In this thesis, a coarse-grained lattice Metropolis Monte Carlo (CG-MMC) framework is presented for simulating atomic and molecular fluid systems described by standard molecular force-fields. The CG-MMC technique is demonstrated to be highly thermodynamically consistent with the underlying full resolution problem using a series of detailed comparisons, including vapor-liquid equilibrium phase envelopes and spatial density distributions for the square well, Lennard-Jones argon, and simple point charge (SPC) water models. The principal computational bottleneck associated with computing a coarse-grained interaction function for evolving particle positions on the discretized domain is addressed by the introduction of new closure approximations.
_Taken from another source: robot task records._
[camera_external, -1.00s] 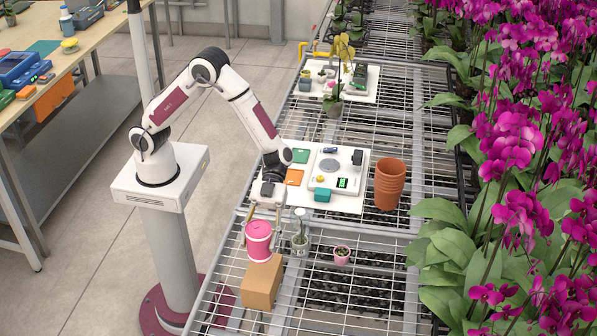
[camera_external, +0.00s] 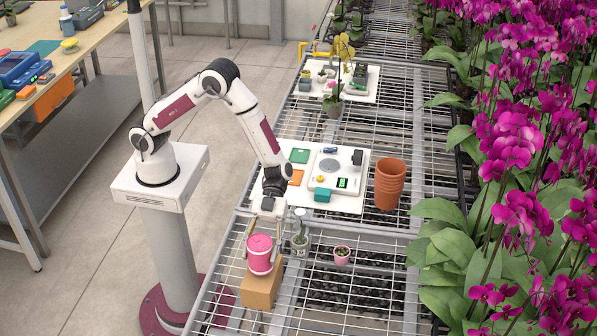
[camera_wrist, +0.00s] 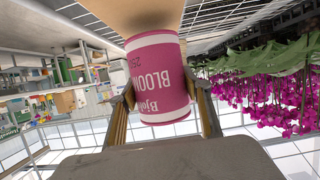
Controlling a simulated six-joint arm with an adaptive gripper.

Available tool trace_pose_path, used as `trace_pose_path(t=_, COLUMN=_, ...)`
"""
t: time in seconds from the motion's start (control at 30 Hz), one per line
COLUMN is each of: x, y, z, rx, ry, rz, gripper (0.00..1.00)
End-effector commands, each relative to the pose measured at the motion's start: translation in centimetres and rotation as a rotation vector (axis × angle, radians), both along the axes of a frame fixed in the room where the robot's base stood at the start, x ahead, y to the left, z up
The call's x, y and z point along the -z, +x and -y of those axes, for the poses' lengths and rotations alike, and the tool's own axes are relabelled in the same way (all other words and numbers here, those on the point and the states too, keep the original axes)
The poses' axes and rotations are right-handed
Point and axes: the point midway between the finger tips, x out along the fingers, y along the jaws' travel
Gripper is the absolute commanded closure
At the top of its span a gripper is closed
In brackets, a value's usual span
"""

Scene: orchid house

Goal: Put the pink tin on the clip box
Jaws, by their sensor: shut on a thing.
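The pink tin (camera_external: 260,254) has pale rims and is in my gripper (camera_external: 262,236), whose fingers sit on either side of it. In the wrist view the tin (camera_wrist: 160,82) fills the middle, with lettering upside down, between the two fingers of my gripper (camera_wrist: 162,112). A brown cardboard box (camera_external: 261,288), which seems to be the clip box, stands on the wire bench directly below the tin. The tin's lower edge overlaps the box's top in the outside view. In the wrist view the tin's far end meets the brown surface (camera_wrist: 120,14); I cannot tell whether they touch.
A small potted plant in a glass (camera_external: 299,242) stands close right of the gripper. A small pink pot (camera_external: 341,254) is farther right. The wire bench (camera_external: 350,300) is open at front right.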

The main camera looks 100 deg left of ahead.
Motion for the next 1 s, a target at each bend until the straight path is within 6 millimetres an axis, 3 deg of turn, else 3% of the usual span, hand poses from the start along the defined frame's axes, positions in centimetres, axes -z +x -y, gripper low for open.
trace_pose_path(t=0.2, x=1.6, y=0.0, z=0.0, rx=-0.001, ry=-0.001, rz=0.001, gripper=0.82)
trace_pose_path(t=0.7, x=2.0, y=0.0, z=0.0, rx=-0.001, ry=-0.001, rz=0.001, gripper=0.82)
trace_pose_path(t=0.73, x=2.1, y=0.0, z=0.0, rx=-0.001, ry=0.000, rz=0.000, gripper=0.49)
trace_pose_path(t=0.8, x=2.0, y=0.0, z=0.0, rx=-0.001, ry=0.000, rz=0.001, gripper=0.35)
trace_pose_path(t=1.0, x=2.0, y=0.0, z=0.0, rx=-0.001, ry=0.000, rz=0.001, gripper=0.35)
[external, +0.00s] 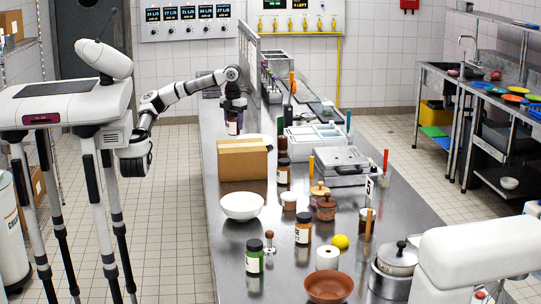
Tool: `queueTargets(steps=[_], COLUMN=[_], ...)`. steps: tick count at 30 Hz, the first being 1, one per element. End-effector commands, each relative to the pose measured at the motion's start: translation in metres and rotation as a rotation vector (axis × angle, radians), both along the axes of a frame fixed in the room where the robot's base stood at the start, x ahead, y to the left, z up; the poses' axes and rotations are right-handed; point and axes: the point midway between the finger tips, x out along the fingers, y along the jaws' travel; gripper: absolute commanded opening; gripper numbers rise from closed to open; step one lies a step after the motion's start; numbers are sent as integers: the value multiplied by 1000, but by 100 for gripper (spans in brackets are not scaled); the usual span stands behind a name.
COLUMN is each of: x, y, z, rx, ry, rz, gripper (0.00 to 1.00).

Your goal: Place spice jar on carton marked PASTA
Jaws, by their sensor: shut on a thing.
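My gripper (233,107) points down and is shut on a spice jar (233,127), a dark purple jar with a pale label. The jar is upright. A brown cardboard carton (242,166) stands on the steel counter just below it in the picture. I cannot tell whether the two touch. No PASTA marking can be read on the carton's visible sides.
A white bowl (242,206) stands in front of the carton and another pale bowl shows behind it. Several jars, including a dark one (283,174), stand to the right. White trays (317,137) lie farther right. Bare steel counter (222,245) shows at the near left.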

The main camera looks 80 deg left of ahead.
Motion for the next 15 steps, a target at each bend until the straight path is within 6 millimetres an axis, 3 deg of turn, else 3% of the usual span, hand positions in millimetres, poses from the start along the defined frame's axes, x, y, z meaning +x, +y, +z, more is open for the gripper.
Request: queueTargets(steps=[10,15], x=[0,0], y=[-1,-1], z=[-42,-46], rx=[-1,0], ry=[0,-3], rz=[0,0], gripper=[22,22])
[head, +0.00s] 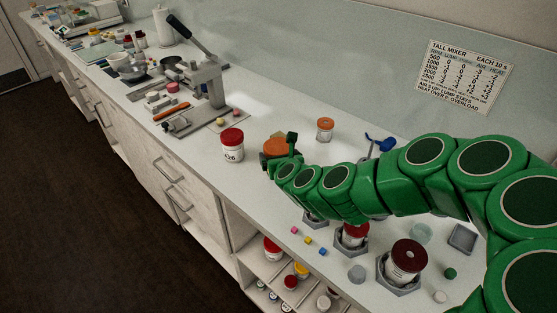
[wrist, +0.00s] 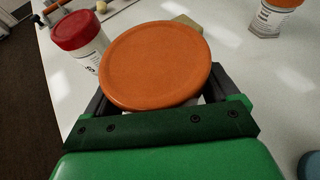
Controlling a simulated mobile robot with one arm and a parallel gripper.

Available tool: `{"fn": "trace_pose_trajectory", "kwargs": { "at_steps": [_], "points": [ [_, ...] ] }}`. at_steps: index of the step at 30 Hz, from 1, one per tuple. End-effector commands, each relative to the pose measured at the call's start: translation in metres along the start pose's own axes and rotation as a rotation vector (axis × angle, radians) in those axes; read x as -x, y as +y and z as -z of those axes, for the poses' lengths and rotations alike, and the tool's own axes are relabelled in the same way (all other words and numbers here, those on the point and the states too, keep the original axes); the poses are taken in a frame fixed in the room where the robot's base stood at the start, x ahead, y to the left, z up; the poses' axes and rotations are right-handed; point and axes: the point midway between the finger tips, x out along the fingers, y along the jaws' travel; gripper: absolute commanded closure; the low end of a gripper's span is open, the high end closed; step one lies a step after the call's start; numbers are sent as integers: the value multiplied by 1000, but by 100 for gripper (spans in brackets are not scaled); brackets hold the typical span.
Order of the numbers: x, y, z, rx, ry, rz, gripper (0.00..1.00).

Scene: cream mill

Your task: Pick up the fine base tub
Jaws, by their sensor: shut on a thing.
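My gripper (head: 288,150) is shut on a tub with a wide orange lid (head: 275,147). In the wrist view the orange lid (wrist: 155,63) fills the space between the dark fingers of my gripper (wrist: 160,95), and the tub's body is mostly hidden below it. Its label cannot be read, so I cannot confirm that it is the fine base tub. In the head view the arm partly hides this tub. I cannot tell whether its base touches the counter.
A red-lidded white tub (head: 232,146) stands close to the left, also in the wrist view (wrist: 80,45). A smaller orange-lidded jar (head: 325,130) stands behind right. A lever press (head: 205,85) is farther left. Hexagonal holders with tubs (head: 400,265) sit near the front edge.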

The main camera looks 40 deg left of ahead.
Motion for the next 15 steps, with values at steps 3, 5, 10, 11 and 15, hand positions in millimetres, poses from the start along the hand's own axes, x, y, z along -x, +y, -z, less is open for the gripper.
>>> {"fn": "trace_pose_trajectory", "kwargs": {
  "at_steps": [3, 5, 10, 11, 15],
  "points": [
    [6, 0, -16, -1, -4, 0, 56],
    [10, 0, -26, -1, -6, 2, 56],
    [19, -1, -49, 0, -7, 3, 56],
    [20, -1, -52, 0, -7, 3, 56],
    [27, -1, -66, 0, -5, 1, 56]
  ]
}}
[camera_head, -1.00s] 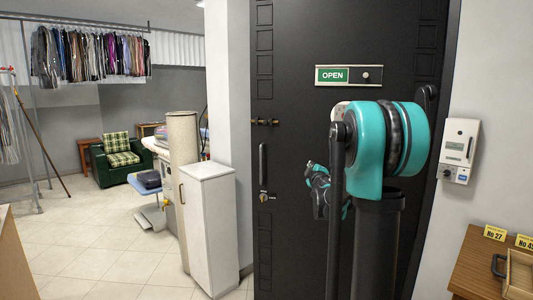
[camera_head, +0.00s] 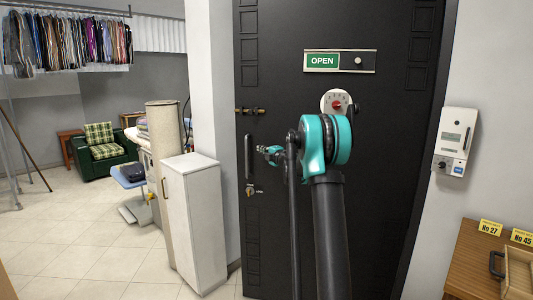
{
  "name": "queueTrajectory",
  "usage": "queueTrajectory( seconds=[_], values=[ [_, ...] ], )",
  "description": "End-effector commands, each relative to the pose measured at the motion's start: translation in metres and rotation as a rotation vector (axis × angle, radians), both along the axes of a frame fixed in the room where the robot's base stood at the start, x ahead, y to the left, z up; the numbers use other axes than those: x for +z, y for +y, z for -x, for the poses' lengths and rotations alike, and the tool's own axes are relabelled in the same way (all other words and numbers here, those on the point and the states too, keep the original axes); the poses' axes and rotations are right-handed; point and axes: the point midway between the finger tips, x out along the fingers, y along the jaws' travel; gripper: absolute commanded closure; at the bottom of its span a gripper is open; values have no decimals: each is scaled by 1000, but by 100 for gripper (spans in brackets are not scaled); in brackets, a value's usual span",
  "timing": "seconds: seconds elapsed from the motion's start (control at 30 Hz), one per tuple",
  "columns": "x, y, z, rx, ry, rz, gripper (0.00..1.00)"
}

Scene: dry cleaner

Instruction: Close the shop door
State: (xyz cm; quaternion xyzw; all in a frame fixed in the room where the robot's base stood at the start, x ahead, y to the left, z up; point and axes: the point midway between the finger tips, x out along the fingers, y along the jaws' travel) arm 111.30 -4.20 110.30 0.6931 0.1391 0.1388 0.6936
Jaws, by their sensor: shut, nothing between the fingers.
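The black shop door (camera_head: 390,180) fills the middle of the head view. It bears a green and white OPEN sign (camera_head: 340,61), a brass bolt (camera_head: 250,111) at its left edge, and a dark vertical handle (camera_head: 248,156). Below the handle is a lock with a key (camera_head: 251,190). I cannot tell whether the door is fully closed. My gripper (camera_head: 259,150) is small in view, shut and empty, just right of the handle. I cannot tell whether it touches the door. My teal and black arm hides part of the door.
A white cabinet (camera_head: 194,222) and a beige roll (camera_head: 165,135) stand left of the door. A wooden counter (camera_head: 470,260) with number tags is at the lower right. A white wall box (camera_head: 456,142) hangs right of the door. Tiled floor (camera_head: 80,245) is free at left.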

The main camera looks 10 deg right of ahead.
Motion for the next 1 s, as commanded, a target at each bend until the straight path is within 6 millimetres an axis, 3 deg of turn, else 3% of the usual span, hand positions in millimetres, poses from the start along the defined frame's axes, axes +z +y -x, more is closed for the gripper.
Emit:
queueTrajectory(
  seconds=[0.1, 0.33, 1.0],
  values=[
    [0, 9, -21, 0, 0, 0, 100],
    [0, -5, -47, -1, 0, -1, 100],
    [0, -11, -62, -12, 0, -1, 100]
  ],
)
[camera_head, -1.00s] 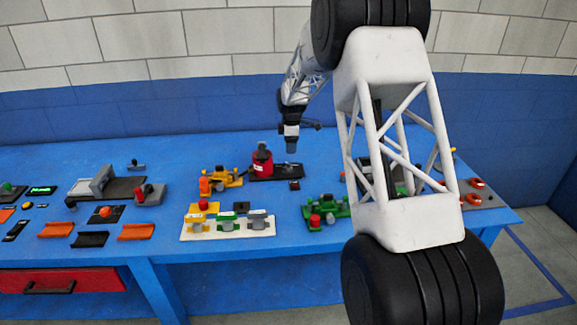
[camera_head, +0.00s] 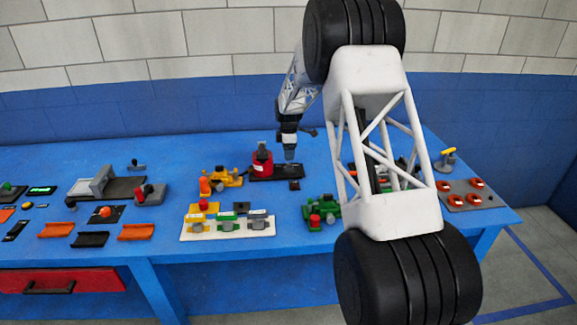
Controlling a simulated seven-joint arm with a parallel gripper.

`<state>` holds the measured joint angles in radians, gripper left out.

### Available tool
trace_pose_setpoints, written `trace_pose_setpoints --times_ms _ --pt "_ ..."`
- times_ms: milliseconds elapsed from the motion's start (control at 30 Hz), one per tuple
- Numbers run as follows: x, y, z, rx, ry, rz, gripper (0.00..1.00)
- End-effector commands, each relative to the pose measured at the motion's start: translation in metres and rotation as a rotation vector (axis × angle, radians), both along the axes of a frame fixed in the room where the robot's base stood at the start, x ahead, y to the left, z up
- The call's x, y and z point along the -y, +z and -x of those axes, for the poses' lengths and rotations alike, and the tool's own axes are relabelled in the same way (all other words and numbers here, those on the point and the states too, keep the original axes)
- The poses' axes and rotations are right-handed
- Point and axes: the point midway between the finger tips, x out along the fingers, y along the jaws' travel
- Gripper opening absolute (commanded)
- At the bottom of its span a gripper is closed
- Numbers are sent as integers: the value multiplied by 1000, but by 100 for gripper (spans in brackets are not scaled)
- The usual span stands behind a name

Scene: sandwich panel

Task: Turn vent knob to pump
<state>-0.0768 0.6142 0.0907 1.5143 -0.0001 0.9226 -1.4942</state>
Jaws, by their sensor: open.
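My gripper (camera_head: 289,156) points down in the head view, above the black base plate (camera_head: 270,176) beside a red round pot (camera_head: 262,164) with a dark top. It is open, and nothing shows between its fingers. A small dark piece with a light mark (camera_head: 295,185) lies at the front right of this plate, just below my gripper in the picture. I cannot tell for sure which part is the vent knob, or read any pump marking at this size.
An orange device (camera_head: 220,179) stands left of the pot. A white board with several valve-like blocks (camera_head: 262,229) and a green device (camera_head: 321,212) stand in front. A grey panel with red buttons (camera_head: 463,204) is at right. My arm's large link hides part of the table.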

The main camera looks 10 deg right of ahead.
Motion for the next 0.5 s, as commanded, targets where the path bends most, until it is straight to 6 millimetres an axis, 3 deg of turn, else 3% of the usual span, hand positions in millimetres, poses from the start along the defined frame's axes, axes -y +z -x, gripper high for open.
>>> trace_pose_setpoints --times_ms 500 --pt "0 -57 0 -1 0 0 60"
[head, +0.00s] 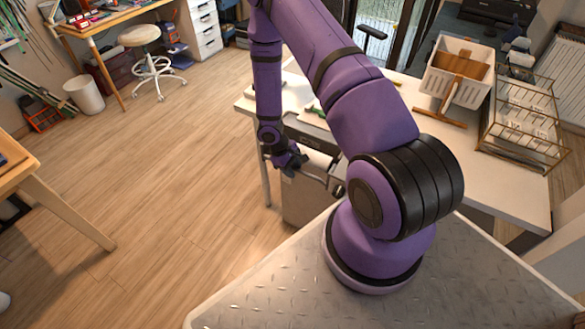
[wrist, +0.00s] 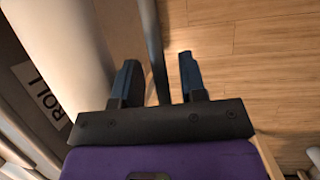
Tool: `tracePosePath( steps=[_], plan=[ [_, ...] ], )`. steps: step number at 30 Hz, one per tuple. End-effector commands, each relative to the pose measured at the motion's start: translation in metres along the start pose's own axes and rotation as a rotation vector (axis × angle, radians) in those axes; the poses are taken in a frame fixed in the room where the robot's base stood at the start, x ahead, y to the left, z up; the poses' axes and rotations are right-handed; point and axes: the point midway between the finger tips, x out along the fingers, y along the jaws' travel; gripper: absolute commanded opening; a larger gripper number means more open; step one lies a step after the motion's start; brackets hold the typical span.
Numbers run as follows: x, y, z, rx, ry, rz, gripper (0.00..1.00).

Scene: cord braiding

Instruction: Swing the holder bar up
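The holder bar (wrist: 152,40) is a thin grey rod. In the wrist view it runs down from the top edge to between my two fingers, closer to the left one. My gripper (wrist: 157,60) is open around it, with a visible gap to the right finger; I cannot tell if the left finger touches it. In the head view my gripper (head: 293,163) is low at the front edge of the white table, beside a grey rod (head: 314,178) that seems to be the same bar. My arm hides part of this area.
A white roll (wrist: 75,40) and a dark panel with a "ROLL" label (wrist: 40,86) are close on the left in the wrist view. The white table (head: 490,185) carries a white basket (head: 458,72) and a wire rack (head: 520,115). Wooden floor (head: 180,170) is open to the left.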

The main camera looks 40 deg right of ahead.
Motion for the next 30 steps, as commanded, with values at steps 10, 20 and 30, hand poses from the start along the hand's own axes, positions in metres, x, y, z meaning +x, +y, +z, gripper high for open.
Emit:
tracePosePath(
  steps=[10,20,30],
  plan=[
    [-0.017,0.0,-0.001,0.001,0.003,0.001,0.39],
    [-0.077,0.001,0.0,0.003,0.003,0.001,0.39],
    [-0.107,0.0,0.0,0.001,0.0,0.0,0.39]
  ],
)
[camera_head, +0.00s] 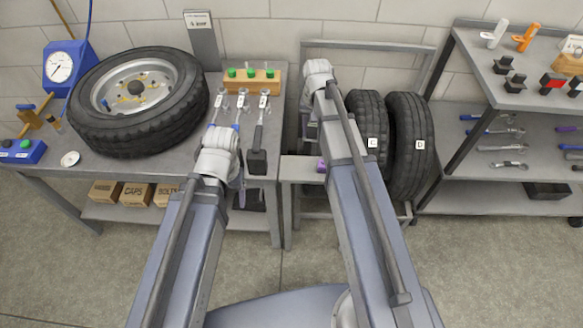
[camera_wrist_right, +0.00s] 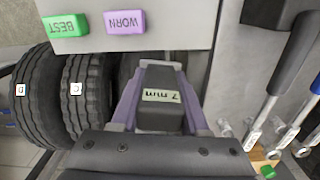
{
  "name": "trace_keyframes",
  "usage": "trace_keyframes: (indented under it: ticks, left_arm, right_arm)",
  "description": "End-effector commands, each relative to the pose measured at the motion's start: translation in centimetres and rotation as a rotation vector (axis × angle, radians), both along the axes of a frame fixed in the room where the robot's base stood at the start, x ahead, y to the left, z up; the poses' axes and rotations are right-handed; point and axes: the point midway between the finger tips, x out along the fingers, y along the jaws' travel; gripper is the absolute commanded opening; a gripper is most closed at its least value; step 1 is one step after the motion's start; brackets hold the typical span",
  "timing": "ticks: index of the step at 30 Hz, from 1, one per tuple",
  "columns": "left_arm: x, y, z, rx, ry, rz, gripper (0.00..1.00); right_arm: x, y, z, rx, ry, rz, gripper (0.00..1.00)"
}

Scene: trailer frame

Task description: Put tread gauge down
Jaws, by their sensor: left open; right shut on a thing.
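In the right wrist view, the tread gauge (camera_wrist_right: 161,96) is a dark block with a pale label that seems to read 7 mm. My right gripper (camera_wrist_right: 163,70) is shut on it, with one purple-grey finger on each side. In the head view, my right gripper (camera_head: 309,130) is mostly hidden behind its own wrist, by the small grey stand (camera_head: 297,172), and the gauge is hard to make out. My left gripper (camera_head: 240,182) is open near the workbench's front right edge, partly hidden by its arm.
A purple WORN tag (camera_wrist_right: 124,21) and a green BEST tag (camera_wrist_right: 65,26) are on the stand's edge. Two upright tyres (camera_head: 408,145) stand right of it. Wrenches (camera_head: 265,102) lie on the workbench (camera_head: 140,170), beside a tyre lying flat (camera_head: 150,128).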

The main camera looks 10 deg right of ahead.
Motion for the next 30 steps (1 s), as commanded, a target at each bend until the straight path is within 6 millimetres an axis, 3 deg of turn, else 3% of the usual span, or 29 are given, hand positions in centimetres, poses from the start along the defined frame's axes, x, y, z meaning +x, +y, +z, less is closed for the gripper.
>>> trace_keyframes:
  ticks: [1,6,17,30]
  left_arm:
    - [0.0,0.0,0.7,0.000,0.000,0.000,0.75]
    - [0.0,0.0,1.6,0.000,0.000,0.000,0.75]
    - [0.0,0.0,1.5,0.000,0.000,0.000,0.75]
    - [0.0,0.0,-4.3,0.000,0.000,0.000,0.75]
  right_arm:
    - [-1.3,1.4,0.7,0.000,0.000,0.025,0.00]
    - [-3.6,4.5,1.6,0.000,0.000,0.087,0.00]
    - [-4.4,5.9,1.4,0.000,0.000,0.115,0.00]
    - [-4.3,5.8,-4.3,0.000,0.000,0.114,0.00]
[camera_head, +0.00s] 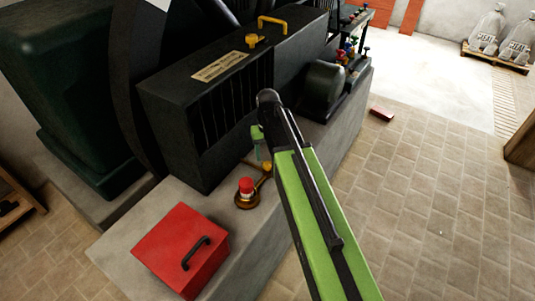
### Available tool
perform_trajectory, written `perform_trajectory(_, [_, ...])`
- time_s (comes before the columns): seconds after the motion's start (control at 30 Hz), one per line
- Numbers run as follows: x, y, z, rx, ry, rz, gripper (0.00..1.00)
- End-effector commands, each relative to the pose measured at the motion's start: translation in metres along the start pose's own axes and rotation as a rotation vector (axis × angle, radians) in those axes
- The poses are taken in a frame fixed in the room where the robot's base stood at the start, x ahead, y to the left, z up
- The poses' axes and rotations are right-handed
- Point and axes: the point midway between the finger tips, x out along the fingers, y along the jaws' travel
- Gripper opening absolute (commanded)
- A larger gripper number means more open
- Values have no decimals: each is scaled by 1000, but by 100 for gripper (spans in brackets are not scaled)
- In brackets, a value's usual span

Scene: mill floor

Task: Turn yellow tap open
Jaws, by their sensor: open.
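A row of small coloured taps (345,52) stands by the far end of the dark machine, with red and blue heads showing. They are too small to tell which is yellow or how it is turned. A small yellow fitting (253,40) sits on top of the black housing, and I cannot tell whether it is a tap. My green and black arm rises from the bottom across the plinth, to the right of a brass fitting with a red cap (246,188).
A red box with a black handle (182,250) stands on the plinth's near end. The black housing (210,100) has a yellow handle (272,23) on top. A dark cylinder (323,84) stands right of it. The brick floor (430,180) at right is mostly clear, with a small red block (381,113).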

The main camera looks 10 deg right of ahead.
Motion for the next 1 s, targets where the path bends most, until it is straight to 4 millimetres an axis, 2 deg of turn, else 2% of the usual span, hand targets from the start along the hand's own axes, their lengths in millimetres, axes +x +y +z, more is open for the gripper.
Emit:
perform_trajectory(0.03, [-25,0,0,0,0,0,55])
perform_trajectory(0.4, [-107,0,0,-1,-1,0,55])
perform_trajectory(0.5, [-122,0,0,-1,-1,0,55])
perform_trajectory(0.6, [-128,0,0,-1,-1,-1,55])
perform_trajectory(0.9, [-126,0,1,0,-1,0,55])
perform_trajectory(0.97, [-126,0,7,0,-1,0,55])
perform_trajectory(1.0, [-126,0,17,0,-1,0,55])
It is shown that the coarse-grained potential can be computed at multiple temperatures and scales using a single set of free energy calculations. Theoretical underpinnings of CG-MMC are further discussed by addressing additional potential sources of error as well as computational advantages. Two important applications of CG-MMC model are presented. The first application explores the validity of CG-MMC model in non-equilibrium simulations. A variant of the CG-MMC method is developed that enables simulation of coarse-grained non-equilibrium trajectories. It is shown that the resulting NECG-MMC method generates trajectories that are consistent with coarse-grained Langevin dynamics. The second application explores the validity of CG-MMC model in large-scale simulation. Multi-particle move capability is developed and the scaling properties of the CG-MMC approach are studied. A non-equilibrium simulation at large scale is used as a demonstration.